According to an analysis by Sebastian Camba, the Chinese crop protection sector entered May showing clearer signs of transition following months marked by uncertainty, price fluctuations and supply-chain disruptions.
In the herbicide segment, glyphosate and glufosinate-ammonium prices have remained relatively firm due to ongoing contractual demands and active long-term supply agreements. However, upstream cost support is beginning to weaken, while product availability is gradually normalizing.

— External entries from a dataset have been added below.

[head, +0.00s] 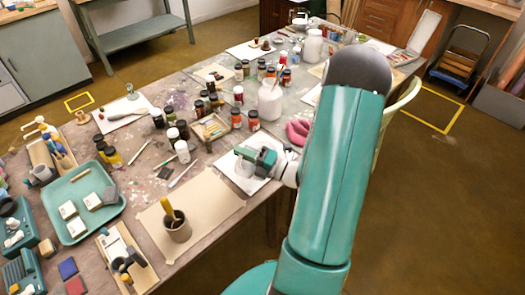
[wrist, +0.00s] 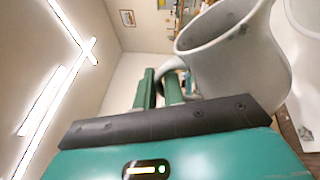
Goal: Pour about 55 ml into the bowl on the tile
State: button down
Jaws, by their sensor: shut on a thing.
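My gripper (head: 258,158) is over the right edge of the table, shut on the handle of a pale grey jug (wrist: 235,55). In the wrist view, the gripper's fingers (wrist: 160,88) reach the handle, and the jug's open mouth shows at the upper right. No liquid shows in it, and I cannot tell its exact tilt. In the head view, the jug (head: 243,168) is small and partly behind the gripper, above a white sheet or tile (head: 227,163). A white rounded rim (wrist: 305,14) at the wrist view's right edge may be the bowl; the head view does not show it clearly.
Dark and orange-labelled jars (head: 236,118), a large white jar (head: 270,102) and a pink cloth (head: 297,132) are close behind my gripper. A teal tray (head: 66,192) lies at the left.

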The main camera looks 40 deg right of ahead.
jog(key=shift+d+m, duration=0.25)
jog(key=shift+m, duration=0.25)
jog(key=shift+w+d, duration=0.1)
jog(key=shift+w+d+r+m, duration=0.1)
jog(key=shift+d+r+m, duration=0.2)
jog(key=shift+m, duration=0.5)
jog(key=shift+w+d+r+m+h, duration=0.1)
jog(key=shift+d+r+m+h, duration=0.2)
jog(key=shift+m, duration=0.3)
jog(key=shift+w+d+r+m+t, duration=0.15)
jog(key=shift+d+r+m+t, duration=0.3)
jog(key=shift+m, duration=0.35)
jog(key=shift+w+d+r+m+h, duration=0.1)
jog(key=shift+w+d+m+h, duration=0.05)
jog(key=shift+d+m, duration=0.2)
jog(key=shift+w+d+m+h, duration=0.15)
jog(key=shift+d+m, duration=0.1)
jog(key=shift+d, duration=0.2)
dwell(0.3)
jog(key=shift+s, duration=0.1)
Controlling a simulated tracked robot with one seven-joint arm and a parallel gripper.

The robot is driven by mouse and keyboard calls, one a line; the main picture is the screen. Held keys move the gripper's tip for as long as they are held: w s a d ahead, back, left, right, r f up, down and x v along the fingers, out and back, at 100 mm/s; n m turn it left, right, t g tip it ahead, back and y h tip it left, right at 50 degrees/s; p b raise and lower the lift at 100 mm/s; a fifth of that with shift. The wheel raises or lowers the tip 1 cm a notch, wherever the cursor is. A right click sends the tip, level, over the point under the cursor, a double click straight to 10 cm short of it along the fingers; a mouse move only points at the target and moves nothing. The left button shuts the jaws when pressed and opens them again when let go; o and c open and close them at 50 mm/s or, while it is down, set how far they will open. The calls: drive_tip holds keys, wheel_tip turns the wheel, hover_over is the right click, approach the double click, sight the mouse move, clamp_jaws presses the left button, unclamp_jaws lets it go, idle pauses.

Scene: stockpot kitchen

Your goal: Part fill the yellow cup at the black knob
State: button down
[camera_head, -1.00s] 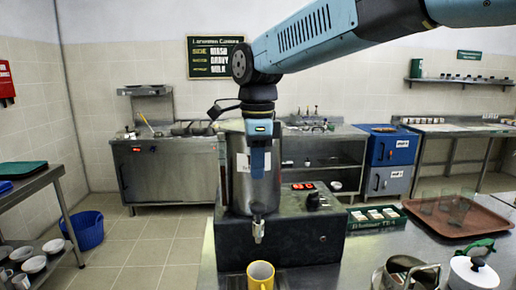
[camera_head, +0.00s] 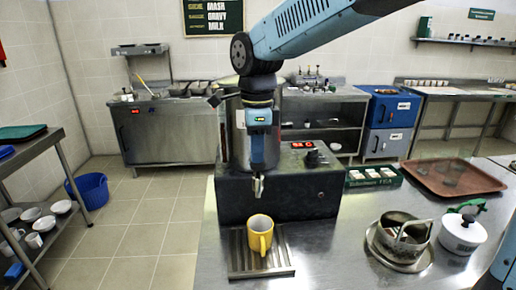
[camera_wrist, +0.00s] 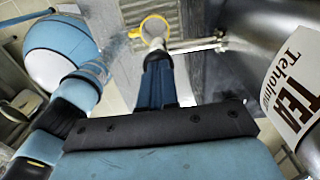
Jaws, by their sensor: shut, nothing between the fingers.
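The yellow cup (camera_head: 254,240) stands upright on a slatted drip tray (camera_head: 287,262), below the tap (camera_head: 258,187) of a steel urn (camera_head: 238,150). Its rim also shows at the top of the wrist view (camera_wrist: 142,27). I cannot tell whether it holds liquid. A black knob (camera_head: 313,157) sits on the urn's dark base (camera_head: 290,195), right of the tap, beside a red display. My gripper (camera_head: 258,166) is shut and empty, pointing down in front of the urn, just above the tap. In the wrist view its fingertips (camera_wrist: 156,57) overlap the tap area; contact is unclear.
A green box of packets (camera_head: 373,177) and a brown tray with glasses (camera_head: 455,177) lie to the right. A steel container on a dish (camera_head: 403,240) and a white lidded pot (camera_head: 462,233) stand at front right. Bare counter lies between them and the drip tray.

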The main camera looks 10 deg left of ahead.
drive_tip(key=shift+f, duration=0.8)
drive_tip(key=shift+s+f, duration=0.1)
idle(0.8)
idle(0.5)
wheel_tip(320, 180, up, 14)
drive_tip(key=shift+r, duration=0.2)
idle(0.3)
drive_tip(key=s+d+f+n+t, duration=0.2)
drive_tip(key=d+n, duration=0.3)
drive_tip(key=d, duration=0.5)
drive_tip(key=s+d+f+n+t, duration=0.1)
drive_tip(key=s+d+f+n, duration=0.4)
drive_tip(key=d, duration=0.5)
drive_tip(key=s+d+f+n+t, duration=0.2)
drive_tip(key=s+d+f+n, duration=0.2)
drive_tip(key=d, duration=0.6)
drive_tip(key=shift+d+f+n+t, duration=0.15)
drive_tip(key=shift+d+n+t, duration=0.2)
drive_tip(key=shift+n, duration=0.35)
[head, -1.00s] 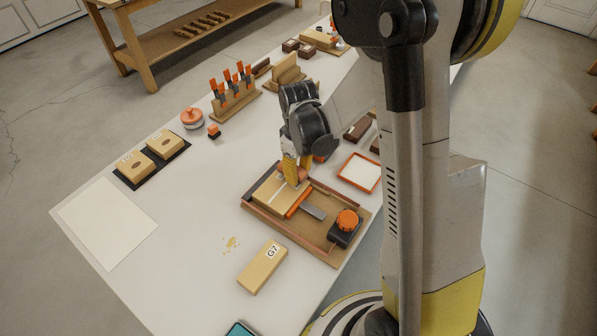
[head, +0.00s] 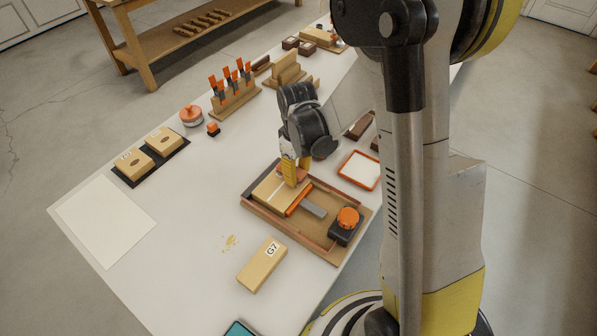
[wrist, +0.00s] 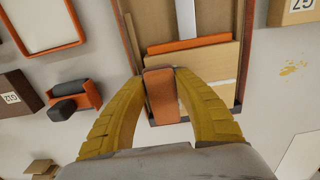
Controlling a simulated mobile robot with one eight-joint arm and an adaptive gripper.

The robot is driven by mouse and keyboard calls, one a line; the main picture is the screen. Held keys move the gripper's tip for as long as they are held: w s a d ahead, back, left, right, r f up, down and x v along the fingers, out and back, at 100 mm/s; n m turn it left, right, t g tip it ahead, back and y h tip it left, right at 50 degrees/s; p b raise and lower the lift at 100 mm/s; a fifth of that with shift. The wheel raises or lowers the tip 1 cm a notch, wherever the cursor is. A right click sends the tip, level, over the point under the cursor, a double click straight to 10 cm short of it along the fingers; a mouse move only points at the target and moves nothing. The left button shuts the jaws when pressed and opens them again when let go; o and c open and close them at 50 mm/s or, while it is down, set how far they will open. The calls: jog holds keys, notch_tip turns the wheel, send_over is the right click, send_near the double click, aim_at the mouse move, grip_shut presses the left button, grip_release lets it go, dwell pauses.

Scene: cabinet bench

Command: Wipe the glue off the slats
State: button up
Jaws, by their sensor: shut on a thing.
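My gripper (head: 290,178) is shut on a reddish-orange block-shaped wiper (wrist: 162,95), which sits between the yellow fingertips in the wrist view. Light wooden slats (head: 268,195) lie side by side in a brown wooden frame (head: 318,250); they also show in the wrist view (wrist: 212,62). The wiper is over the slats, at or just above their surface; I cannot tell whether it touches. A pale line, apparently glue, runs along the slats in the head view. My fingers and the wiper hide part of the slats.
An orange-rimmed white tray (head: 343,178) stands right of the frame. A block marked G7 (head: 262,266) and yellow crumbs (head: 230,243) lie in front.

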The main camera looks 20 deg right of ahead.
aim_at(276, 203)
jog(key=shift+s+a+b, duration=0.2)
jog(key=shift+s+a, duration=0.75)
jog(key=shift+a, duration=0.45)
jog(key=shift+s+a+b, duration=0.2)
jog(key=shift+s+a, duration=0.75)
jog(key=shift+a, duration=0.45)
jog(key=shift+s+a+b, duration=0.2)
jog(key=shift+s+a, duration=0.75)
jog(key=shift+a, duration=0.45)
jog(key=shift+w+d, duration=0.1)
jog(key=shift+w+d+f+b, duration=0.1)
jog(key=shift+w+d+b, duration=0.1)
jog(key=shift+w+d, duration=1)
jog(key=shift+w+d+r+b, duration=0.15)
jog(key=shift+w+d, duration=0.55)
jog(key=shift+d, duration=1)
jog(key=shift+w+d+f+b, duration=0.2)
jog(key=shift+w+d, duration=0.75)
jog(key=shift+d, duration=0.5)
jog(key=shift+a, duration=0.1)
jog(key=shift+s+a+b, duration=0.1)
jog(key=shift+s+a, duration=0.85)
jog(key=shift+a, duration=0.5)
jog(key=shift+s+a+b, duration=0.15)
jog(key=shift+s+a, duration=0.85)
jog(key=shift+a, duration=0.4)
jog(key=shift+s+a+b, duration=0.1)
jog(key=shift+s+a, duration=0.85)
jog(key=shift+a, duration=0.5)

Other herbicide groups, including sulfonylureas, acid amides, and certain triazines, have shown softer market behavior amid elevated inventories and slower order activity. In insecticides, Chinese suppliers have moved into a more rational correction phase after prices reached historically high levels earlier this year. Traders are increasingly prioritizing liquidity and inventory reductions, while competition among suppliers continues to intensify.
The fungicide market is also undergoing consolidation. Seasonal demand continues to provide some support, but aggressive competition among manufacturers and traders is creating significant pricing dispersion across the sector.
Market indicators highlighted by Camba point to increasing pressure on margins, weaker spot-market activity, medium-to-high inventory levels at factories, softer raw material costs and growing difficulties in sustaining elevated price levels.
For Brazil, these developments could eventually create a more favorable purchasing environment for crop protection products if competitive pressure among Chinese suppliers continues to build. However, the resilience of glyphosate and glufosinate pricing suggests that demand for key herbicides remains relatively strong, despite broader market adjustments.
As China remains the dominant source of agrochemical active ingredients for Brazilian agriculture, the interaction between domestic demands, global inventories and Chinese manufacturing economics will continue to shape input costs for growers across Latin America throughout 2026.